Rows from a robot dataset ▸
++++++++++
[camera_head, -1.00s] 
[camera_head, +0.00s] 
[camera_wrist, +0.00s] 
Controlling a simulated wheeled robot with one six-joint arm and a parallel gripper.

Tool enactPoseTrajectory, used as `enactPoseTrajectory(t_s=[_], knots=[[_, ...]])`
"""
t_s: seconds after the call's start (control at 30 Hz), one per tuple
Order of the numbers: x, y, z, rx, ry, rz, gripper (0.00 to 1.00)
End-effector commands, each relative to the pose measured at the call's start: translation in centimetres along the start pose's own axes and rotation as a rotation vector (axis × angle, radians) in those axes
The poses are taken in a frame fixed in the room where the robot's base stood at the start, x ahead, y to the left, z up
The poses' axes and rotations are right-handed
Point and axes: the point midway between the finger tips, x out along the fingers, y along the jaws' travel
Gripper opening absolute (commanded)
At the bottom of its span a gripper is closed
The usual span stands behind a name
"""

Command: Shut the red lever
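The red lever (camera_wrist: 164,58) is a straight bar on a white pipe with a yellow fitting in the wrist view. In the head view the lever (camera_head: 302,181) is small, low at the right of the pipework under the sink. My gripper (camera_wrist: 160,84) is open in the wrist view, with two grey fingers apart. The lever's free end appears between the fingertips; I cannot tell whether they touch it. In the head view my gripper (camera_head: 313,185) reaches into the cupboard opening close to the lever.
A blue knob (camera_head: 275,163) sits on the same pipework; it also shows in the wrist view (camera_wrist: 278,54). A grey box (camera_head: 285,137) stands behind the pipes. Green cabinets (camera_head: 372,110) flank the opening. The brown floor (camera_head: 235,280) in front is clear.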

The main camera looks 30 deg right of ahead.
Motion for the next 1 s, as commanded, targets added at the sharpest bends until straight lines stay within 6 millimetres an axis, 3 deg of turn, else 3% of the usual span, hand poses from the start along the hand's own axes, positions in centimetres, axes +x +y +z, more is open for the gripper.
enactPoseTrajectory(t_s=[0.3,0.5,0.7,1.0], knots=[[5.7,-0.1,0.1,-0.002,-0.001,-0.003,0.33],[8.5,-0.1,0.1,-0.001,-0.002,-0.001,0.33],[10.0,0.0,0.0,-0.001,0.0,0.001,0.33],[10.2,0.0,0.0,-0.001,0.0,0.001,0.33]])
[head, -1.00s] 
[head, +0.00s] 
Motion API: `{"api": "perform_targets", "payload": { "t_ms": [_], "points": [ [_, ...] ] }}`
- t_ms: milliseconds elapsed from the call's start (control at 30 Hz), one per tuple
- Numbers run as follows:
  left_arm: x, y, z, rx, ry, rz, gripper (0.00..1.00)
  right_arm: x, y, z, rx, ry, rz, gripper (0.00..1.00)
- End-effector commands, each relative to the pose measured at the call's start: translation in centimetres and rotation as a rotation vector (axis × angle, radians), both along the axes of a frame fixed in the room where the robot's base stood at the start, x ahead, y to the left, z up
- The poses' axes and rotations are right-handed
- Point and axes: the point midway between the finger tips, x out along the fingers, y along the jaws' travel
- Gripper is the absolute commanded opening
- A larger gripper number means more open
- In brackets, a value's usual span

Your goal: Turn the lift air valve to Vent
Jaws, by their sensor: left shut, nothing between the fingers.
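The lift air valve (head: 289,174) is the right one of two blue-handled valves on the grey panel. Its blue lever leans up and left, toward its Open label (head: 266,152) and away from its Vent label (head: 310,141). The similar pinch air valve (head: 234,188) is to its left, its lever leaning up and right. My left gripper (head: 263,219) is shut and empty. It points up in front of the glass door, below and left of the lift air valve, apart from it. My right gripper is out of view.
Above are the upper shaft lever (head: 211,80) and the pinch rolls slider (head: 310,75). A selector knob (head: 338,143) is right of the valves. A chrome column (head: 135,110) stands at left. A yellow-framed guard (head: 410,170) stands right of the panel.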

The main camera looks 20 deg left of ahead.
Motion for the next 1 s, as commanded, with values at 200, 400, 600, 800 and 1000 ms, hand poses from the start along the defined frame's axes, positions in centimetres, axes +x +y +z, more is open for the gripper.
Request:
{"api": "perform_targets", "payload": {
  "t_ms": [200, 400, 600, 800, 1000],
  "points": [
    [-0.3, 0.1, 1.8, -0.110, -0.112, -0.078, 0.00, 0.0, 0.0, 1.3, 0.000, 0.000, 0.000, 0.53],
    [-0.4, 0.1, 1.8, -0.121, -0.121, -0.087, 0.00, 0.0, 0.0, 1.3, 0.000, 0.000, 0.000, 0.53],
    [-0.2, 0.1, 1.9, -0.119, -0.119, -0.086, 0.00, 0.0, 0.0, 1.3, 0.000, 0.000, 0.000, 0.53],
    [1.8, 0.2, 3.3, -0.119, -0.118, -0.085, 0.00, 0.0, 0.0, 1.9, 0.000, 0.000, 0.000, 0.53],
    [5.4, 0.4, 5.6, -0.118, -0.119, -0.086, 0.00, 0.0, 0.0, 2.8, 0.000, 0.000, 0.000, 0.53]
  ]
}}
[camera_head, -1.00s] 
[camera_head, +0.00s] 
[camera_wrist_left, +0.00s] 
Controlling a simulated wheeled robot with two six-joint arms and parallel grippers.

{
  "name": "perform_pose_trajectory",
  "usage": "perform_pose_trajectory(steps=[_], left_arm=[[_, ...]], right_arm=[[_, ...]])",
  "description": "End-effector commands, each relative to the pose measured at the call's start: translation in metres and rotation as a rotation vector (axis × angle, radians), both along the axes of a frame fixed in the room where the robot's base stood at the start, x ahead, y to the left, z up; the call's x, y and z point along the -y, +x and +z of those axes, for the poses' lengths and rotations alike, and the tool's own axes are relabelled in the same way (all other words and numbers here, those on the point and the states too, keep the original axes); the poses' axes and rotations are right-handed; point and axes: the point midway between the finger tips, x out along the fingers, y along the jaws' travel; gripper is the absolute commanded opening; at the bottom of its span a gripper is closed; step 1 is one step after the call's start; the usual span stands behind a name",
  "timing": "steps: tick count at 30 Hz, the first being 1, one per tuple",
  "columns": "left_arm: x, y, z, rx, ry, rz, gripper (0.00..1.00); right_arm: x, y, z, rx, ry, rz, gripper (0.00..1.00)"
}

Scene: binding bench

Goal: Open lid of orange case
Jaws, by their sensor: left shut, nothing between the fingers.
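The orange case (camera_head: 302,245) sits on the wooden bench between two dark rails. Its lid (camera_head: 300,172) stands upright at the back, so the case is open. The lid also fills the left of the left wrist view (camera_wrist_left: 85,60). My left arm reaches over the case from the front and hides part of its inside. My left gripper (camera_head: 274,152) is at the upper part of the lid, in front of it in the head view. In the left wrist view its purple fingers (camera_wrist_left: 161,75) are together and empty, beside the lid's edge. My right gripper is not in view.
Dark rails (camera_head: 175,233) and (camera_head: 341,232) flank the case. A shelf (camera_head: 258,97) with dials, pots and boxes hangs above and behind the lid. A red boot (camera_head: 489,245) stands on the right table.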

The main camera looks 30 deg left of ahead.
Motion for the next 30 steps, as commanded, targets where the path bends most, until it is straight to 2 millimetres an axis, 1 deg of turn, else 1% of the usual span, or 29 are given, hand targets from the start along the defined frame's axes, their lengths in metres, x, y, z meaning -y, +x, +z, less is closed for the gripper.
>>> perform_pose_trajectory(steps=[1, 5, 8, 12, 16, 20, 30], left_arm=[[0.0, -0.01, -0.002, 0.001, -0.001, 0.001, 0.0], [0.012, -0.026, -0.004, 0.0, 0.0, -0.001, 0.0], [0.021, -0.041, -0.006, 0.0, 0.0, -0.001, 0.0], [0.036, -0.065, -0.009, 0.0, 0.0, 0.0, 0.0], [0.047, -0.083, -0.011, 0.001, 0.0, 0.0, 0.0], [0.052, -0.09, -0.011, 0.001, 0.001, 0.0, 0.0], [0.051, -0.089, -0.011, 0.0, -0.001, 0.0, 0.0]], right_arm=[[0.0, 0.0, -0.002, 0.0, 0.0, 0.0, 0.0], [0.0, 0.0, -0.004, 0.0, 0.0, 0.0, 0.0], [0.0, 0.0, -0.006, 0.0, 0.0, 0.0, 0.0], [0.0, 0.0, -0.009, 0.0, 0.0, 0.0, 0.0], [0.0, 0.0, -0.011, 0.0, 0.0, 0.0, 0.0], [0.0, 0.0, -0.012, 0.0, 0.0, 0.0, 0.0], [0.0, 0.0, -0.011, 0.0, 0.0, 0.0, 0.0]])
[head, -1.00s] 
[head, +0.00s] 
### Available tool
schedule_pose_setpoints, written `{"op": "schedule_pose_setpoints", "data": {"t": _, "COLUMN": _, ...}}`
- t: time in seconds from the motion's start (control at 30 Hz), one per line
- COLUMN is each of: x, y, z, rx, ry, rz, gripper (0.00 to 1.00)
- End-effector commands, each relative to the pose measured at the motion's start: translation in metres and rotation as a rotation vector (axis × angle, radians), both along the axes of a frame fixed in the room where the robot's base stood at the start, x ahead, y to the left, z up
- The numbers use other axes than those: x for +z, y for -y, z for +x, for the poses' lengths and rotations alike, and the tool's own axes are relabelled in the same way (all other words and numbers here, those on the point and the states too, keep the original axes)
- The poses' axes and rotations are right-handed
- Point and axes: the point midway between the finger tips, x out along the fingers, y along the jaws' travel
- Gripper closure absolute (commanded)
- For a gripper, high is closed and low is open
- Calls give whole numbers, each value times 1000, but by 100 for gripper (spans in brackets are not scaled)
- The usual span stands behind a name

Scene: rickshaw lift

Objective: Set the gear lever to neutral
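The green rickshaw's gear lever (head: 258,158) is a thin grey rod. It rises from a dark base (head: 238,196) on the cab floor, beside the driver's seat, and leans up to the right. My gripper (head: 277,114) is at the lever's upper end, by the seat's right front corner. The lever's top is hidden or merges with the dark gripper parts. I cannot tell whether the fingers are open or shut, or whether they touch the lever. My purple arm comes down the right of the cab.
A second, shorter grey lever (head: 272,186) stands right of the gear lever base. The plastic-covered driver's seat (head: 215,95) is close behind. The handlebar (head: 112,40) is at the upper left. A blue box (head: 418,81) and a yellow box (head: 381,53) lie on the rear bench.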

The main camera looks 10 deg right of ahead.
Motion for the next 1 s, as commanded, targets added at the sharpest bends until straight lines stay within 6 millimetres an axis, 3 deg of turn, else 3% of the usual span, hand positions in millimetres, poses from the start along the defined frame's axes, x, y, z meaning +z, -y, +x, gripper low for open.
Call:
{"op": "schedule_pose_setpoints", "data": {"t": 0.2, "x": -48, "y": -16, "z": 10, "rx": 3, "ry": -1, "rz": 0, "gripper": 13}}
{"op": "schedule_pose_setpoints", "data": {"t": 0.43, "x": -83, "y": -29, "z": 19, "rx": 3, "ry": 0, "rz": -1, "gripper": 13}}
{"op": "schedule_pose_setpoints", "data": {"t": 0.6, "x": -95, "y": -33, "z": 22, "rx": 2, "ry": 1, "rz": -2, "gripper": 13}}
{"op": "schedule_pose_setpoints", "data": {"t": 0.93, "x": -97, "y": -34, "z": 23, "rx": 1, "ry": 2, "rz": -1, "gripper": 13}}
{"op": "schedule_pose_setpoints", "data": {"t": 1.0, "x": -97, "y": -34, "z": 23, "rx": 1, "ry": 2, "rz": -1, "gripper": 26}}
++++++++++
Set task ▸ Gather all lines with the string "words" from the data.

Task result ▸
  "description": "End-effector commands, each relative to the pose measured at the call's start: translation in metres and rotation as a rotation vector (axis × angle, radians), both along the axes of a frame fixed in the room where the robot's base stood at the start, x ahead, y to the left, z up; the call's x, y and z point along the -y, +x and +z of those axes, for the poses' lengths and rotations alike, and the tool's own axes are relabelled in the same way (all other words and numbers here, those on the point and the states too, keep the original axes); the poses' axes and rotations are right-handed; point and axes: the point midway between the finger tips, x out along the fingers, y along the jaws' travel; gripper is the absolute commanded opening; at the bottom of its span a gripper is closed; step 1 is one step after the call's start; the usual span stands behind a name",
- The numbers use other axes than those: x for +z, y for -y, z for +x, for the poses' lengths and rotations alike, and the tool's own axes are relabelled in the same way (all other words and numbers here, those on the point and the states too, keep the original axes)

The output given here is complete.